Egypt is looking to borrow at least $1.5 billion from local and international banks in order to repay debt owed to foreign oil companies operating in the country, Oil Minister Sherif Ismail told Reuters on Sunday.
Egypt wants to repay money it owes international firms as part of a scheme seeking to revive confidence in the economy after years of turmoil following the popular uprising that ousted president Hosni Mubarak in February 2011.
Ismail said paying the debt will open the door to foreign investment.
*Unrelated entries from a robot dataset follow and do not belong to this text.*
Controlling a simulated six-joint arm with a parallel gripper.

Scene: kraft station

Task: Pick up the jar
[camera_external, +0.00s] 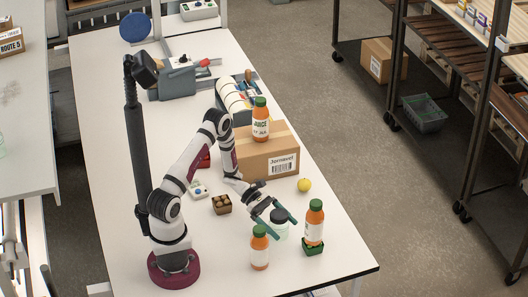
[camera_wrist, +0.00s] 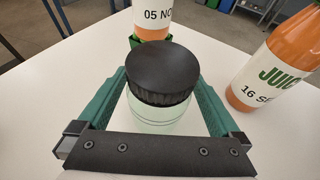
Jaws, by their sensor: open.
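The jar (camera_external: 281,229) is pale green glass with a black lid and stands upright on the white table, partly hidden by my gripper. In the wrist view the jar's black lid (camera_wrist: 161,74) is in the middle, with the glass body below it. My gripper (camera_external: 284,209) is open, its green fingers on either side of the jar. In the wrist view the fingers of my gripper (camera_wrist: 162,95) flank the jar left and right. I cannot tell whether they touch the glass.
A juice bottle (camera_external: 260,248) stands close left of the jar. Another juice bottle (camera_external: 314,223) stands in a green holder (camera_external: 313,248) to the right. A cardboard box (camera_external: 267,155) carries a third bottle (camera_external: 260,120).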

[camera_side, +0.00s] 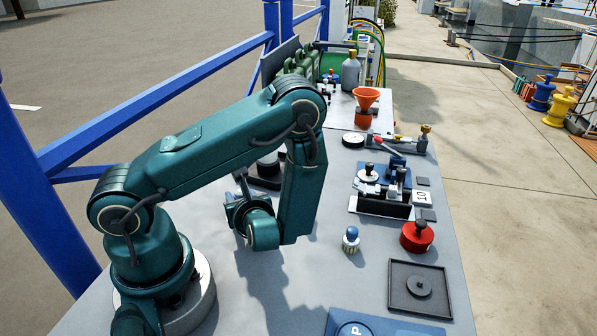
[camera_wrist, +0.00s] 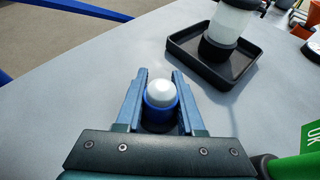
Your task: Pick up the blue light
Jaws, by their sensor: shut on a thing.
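The blue light (camera_wrist: 161,97) has a blue body and a white dome top. In the wrist view it stands between the two blue fingers of my gripper (camera_wrist: 160,90), which are shut on it. It looks upright on or just above the grey table; I cannot tell whether it touches. In the side view my gripper (camera_side: 238,205) is low over the left part of the table, and the arm hides the held light there.
A lantern (camera_wrist: 229,25) stands in a black tray (camera_wrist: 215,72) just beyond my gripper. A green OK sign (camera_wrist: 311,140) is at the right. In the side view, a red round piece (camera_side: 417,238) and a dark square tray (camera_side: 400,298) stand further right. The table between is mostly clear.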

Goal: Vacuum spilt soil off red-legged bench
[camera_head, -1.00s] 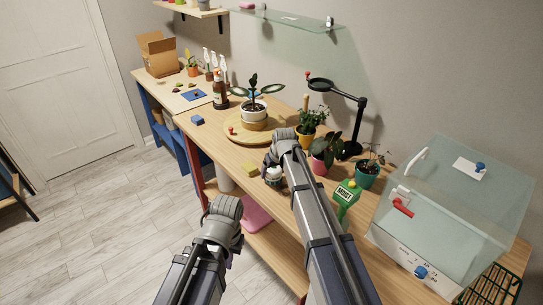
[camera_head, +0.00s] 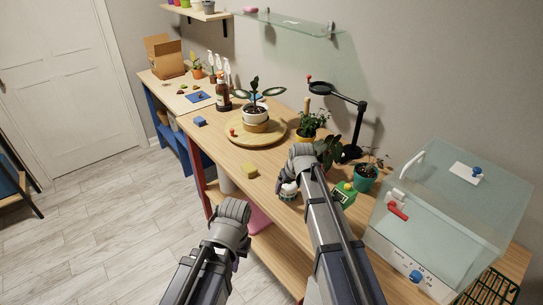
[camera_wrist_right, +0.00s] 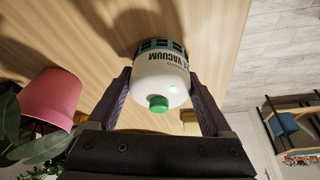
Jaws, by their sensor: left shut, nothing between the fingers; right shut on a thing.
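The small vacuum (camera_wrist_right: 160,75) is a white cylinder with a slotted dark-green end, a green button and the word VACUUM. My right gripper (camera_wrist_right: 160,92) is shut around it, one finger on each side. In the head view the vacuum (camera_head: 288,190) shows just below my right gripper (camera_head: 297,175), low over the red-legged bench (camera_head: 222,162). I cannot tell whether it touches the wood. My left gripper (camera_head: 236,236) is shut and empty in front of the bench edge, its fingers mostly hidden. I make out no soil on the bench; my right arm hides part of the top.
A yellow block (camera_head: 250,170) and blue block (camera_head: 200,121) lie near the front edge. A round wooden board (camera_head: 240,133) holds a potted plant. The pink pot (camera_wrist_right: 52,95) is close beside my right gripper. A green meter (camera_head: 343,193) and clear box (camera_head: 440,210) stand right.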

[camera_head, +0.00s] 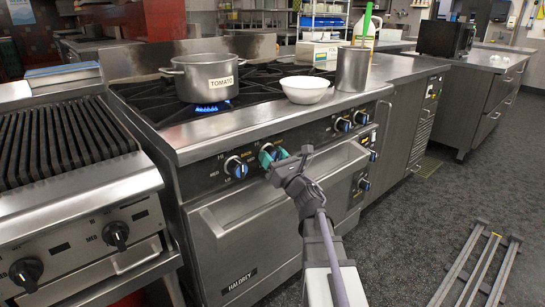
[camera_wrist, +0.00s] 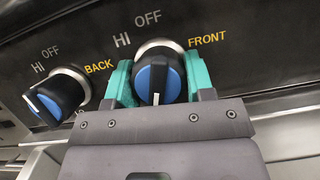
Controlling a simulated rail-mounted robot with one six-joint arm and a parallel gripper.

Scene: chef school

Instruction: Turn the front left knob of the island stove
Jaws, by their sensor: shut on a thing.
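The island stove (camera_head: 230,210) has black knobs with blue faces along its front panel. My gripper (camera_head: 270,154) is at the second knob from the left. In the wrist view, the teal fingers of my gripper (camera_wrist: 158,72) close around the sides of this knob (camera_wrist: 157,82), labelled FRONT. Its white pointer line points down, away from the OFF mark above it.
A steel pot labelled TOMATO (camera_head: 202,78) stands over a lit blue flame (camera_head: 207,108). A white bowl (camera_head: 304,90) and a metal container (camera_head: 353,68) stand near the stove's front edge. The oven door (camera_head: 270,215) lies below the knobs. A grill (camera_head: 65,145) stands at left.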

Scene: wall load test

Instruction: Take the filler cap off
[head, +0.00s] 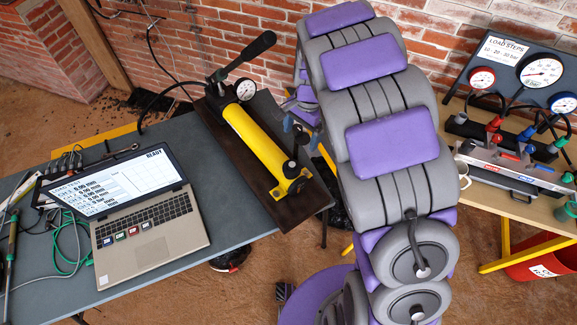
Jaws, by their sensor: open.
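The yellow hand pump (262,143) lies on a dark board at the right end of the grey table. A black upright fitting with a round top (291,168) stands at its near end; I cannot tell for sure whether this is the filler cap. My gripper (302,131) shows only in part behind my large grey and purple arm.
The pump's black lever (250,54) rises at its far end beside a pressure gauge (245,89). An open laptop (150,240) and cables are on the left. A gauge panel (525,65) and coloured fittings stand on a bench at right. A red bucket (535,262) is below.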

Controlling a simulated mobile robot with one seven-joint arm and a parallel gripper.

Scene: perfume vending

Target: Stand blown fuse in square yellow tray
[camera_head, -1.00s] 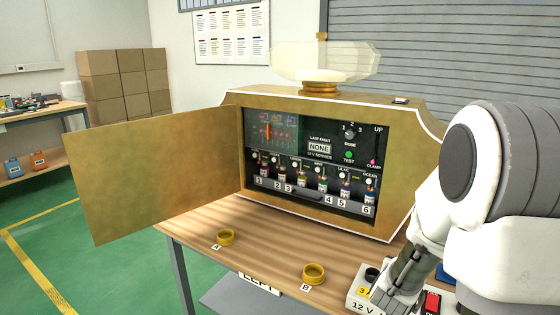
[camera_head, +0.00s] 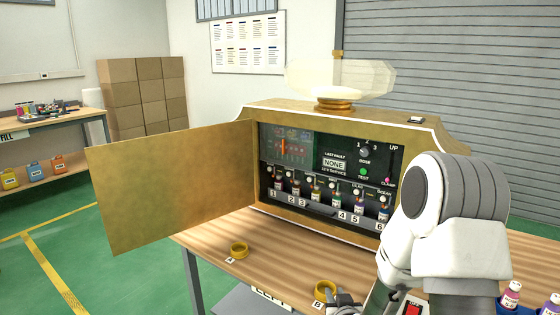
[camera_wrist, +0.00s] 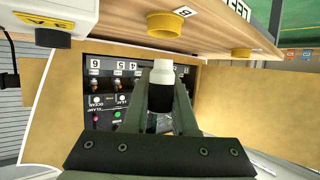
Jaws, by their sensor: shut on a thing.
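In the wrist view my gripper (camera_wrist: 162,88) is shut on a small upright cylinder with a white end and a dark body, which I take as the fuse (camera_wrist: 163,72). Its marks are too small to read. In the head view my gripper (camera_head: 345,299) is beside the yellow ring-shaped holder B (camera_head: 325,289) at the table's front; the fuse is not clear there. Holder B also shows in the wrist view (camera_wrist: 166,25), apart from the fuse. A second yellow ring, A (camera_head: 239,250), stands to its left. Both look round and empty; I see no square yellow tray.
The gold machine (camera_head: 250,125) stands behind with its door (camera_head: 170,190) swung open to the left and numbered bottles inside. A box with a dark socket (camera_wrist: 51,38) shows in the wrist view. The wooden table (camera_head: 280,245) is clear between the rings and machine.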

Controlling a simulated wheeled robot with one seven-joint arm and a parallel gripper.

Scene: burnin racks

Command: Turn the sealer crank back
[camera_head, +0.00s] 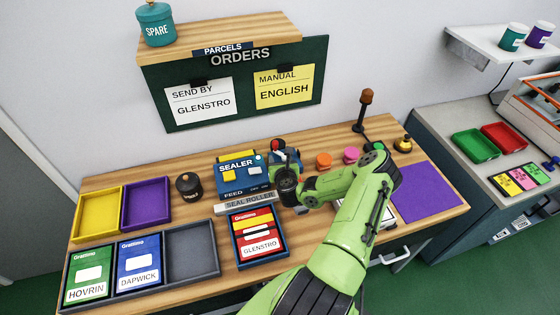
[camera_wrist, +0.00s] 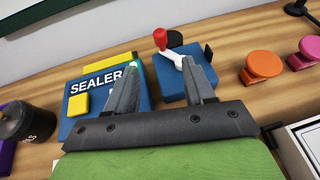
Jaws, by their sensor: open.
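The blue sealer (camera_head: 238,176) sits on the wooden bench, with a yellow button and a lettered face; it also shows in the wrist view (camera_wrist: 78,128). At its right is a blue block carrying the crank, a pale arm with a red knob (camera_wrist: 160,38); the knob also shows in the head view (camera_head: 275,145). My gripper (camera_wrist: 160,66) is open and empty, its two fingers apart. The right finger overlaps part of the crank arm and block. I cannot tell whether they touch.
Orange (camera_wrist: 264,65) and pink (camera_wrist: 305,52) round pieces stand right of the sealer. A dark canister (camera_head: 188,186) stands to its left. A tray with a Glenstro packet (camera_head: 256,222) lies in front. A grey seal roller bar (camera_head: 247,203) runs along the sealer's front.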

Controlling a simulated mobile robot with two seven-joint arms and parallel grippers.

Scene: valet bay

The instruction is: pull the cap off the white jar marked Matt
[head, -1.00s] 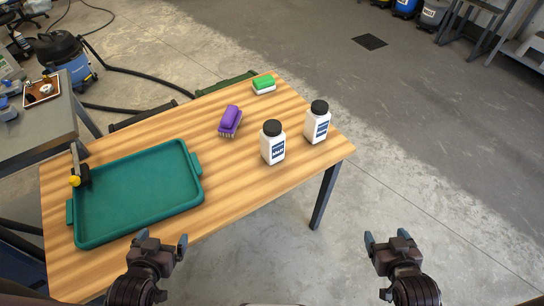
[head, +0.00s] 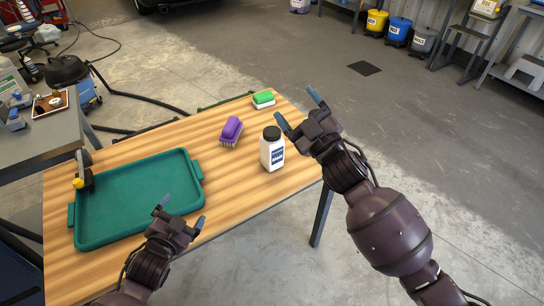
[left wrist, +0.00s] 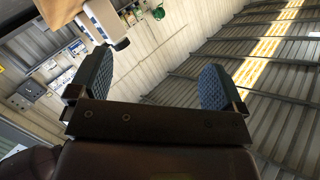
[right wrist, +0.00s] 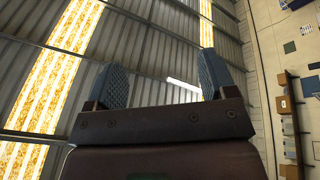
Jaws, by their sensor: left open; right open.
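A white jar (head: 272,154) with a black cap (head: 272,133) and a blue label stands upright on the table; I cannot read the label. A second such jar, seen earlier to its right, is hidden behind my right gripper. My right gripper (head: 299,109) is open over the table's right end, just right of the visible jar in the picture. My left gripper (head: 182,211) is open and empty over the front edge of the tray. Both pairs of fingers stand apart in the left wrist view (left wrist: 155,88) and the right wrist view (right wrist: 160,82).
The wooden table (head: 235,190) holds a green tray (head: 135,200) on the left, a purple brush (head: 231,131) in the middle and a green and white sponge (head: 263,100) at the back. Bare wood lies between tray and jar.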

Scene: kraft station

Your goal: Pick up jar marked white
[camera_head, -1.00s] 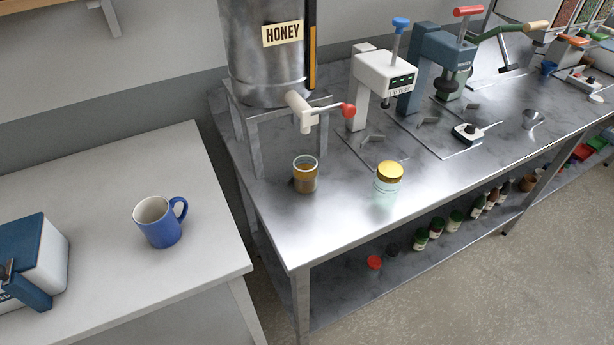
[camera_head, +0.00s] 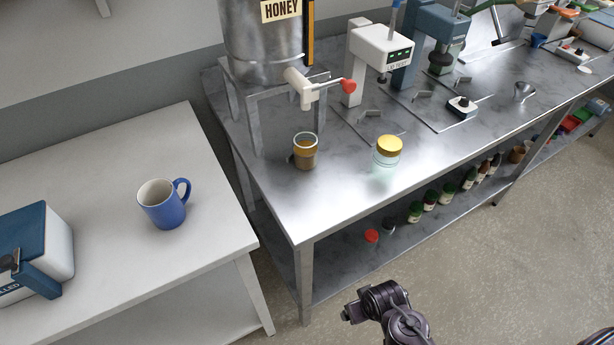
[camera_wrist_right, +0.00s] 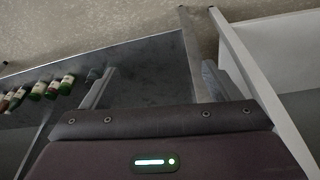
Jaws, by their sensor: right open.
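An open jar (camera_head: 305,152) with amber-brown contents and a pale rim stands on the steel bench (camera_head: 300,215), below the honey tap. A pale glass jar with a gold lid (camera_head: 388,151) stands to its right. No white marking can be made out on either jar. My right gripper (camera_wrist_right: 158,70) is open and empty in the right wrist view, its two fingers apart. Part of a dark arm of mine shows at the bottom of the head view, in front of the bench and well away from the jars. My left gripper is not in view.
The honey tank (camera_head: 265,45) with its red-handled tap (camera_head: 315,88) stands behind the open jar. Presses (camera_head: 380,50) stand at the back. Several bottles (camera_head: 445,194) are on the lower shelf (camera_head: 345,265). A blue mug (camera_head: 163,205) is on the white table (camera_head: 110,165). The bench front is clear.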

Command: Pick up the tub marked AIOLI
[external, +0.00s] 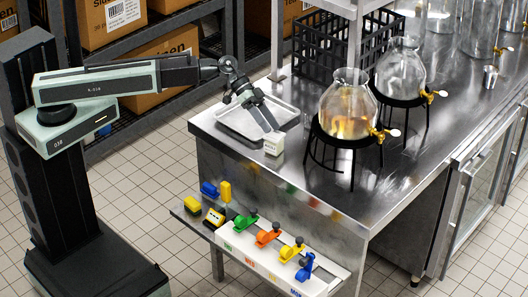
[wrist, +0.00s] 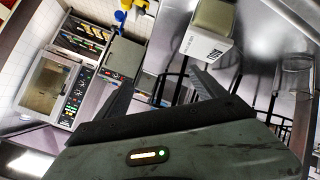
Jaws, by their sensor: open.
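A small white tub (external: 273,146) with dark print stands at the left end of the steel counter, just in front of a shallow metal tray. The lettering is too small to read. My gripper (external: 270,128) is right above and behind the tub, pointing down at it. In the wrist view the tub (wrist: 210,30) is at the top, beyond the tip of the right finger and to the right of the gap. My gripper (wrist: 162,80) is open there, with nothing between its fingers. I cannot tell whether a finger touches the tub.
The metal tray (external: 240,124) lies beside my gripper. Glass dispensers on black stands, one with amber liquid (external: 346,115), are close on the right. A black crate (external: 335,55) stands behind. Coloured clamps (external: 268,236) sit on a lower shelf in front.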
He said Egypt owed around $5.9 billion to foreign oil firms as of the end of June.
The minister gave no details on which banks would be approached but said Egypt wanted to borrow money so as not to put pressure on reserves at the country's central bank, which has provided funds for debt payments this year.
"We'll pay part of the debt in August and schedule the rest," he said.
The country has previously said it would repay $3 billion in monthly instalments until 2017 as an incentive to encourage foreign oil companies to increase exploration and production.
The government's ability to pay oil companies and contractors has been hit by the political upheaval, which has disrupted investment and tourism and cut tax revenues.
Egypt produced 5.1 billion cubic feet per day (cfd) of gas and 675,000 barrels of oil per day (bpd) during 2013-2014, Ismail said, and was targeting 5.4 billion cfd of gas and 695,000 bpd for 2014-2015.
Egypt is also experiencing its worst energy crisis in decades due to a continued decline in gas production.
Ismail said a much-delayed tender put out in October for a floating terminal needed to import liquefied natural gas (LNG) will be finalised by the end of August.
The country is "in the process of hiring a ship (floating terminal). We are in the final stages and will complete the contract before the end of August.
"The vessel will arrive in December and also we have to import the first shipment of liquefied gas during the same month," he said.
He said Egypt will also open a tender during August to import gas from abroad to ensure the needs of the country are met without problems.
Egypt has been struggling to meet soaring energy bills caused by high subsidies on fuel products for its 85 million people, most of whom are poor.
Last month it slashed energy subsidies, pushing up prices by more than 70 percent.
Failure to find a solution to the energy crisis could frustrate Egyptians, who rioted over long lines at petrol pumps just before the ouster of the elected Islamist president Mohamed Morsi.